>> begin Information provided

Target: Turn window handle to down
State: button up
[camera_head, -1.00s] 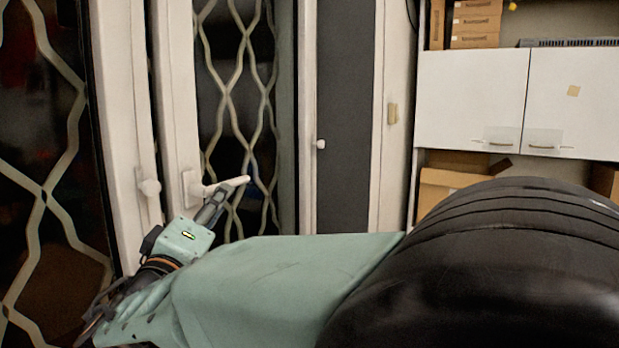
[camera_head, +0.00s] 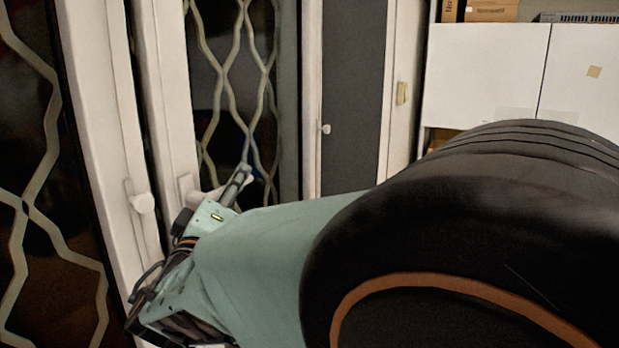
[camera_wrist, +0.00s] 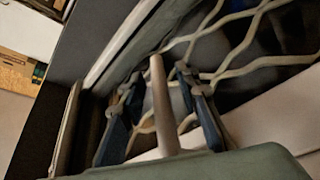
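The white window handle (camera_head: 186,190) sits on the white window frame left of centre in the head view. Its lever points right, roughly level, partly hidden behind my gripper (camera_head: 240,178). In the wrist view the lever (camera_wrist: 162,105) shows as a pale bar running between the two dark fingers of my gripper (camera_wrist: 158,78). The fingers are apart, one on each side of the lever, with visible gaps. I cannot tell whether either finger touches it.
A second white handle (camera_head: 142,202) is on the neighbouring frame to the left. Glass with a wavy lattice (camera_head: 235,90) lies behind the gripper. A grey door (camera_head: 350,90) with a knob and white wall cabinets (camera_head: 485,70) are to the right.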

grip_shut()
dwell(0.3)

>> end Information provided

## [Work to do]
Write out the listing above again, exactly, but with no pictures in the copy.

## [Complete output]
Target: Turn window handle to down
State: button up
[camera_head, -1.00s] 
[camera_head, +0.00s] 
[camera_wrist, +0.00s] 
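The white window handle (camera_head: 186,190) sits on the white window frame left of centre in the head view. Its lever points right, roughly level, partly hidden behind my gripper (camera_head: 240,178). In the wrist view the lever (camera_wrist: 162,105) shows as a pale bar running between the two dark fingers of my gripper (camera_wrist: 158,78). The fingers are apart, one on each side of the lever, with visible gaps. I cannot tell whether either finger touches it.
A second white handle (camera_head: 142,202) is on the neighbouring frame to the left. Glass with a wavy lattice (camera_head: 235,90) lies behind the gripper. A grey door (camera_head: 350,90) with a knob and white wall cabinets (camera_head: 485,70) are to the right.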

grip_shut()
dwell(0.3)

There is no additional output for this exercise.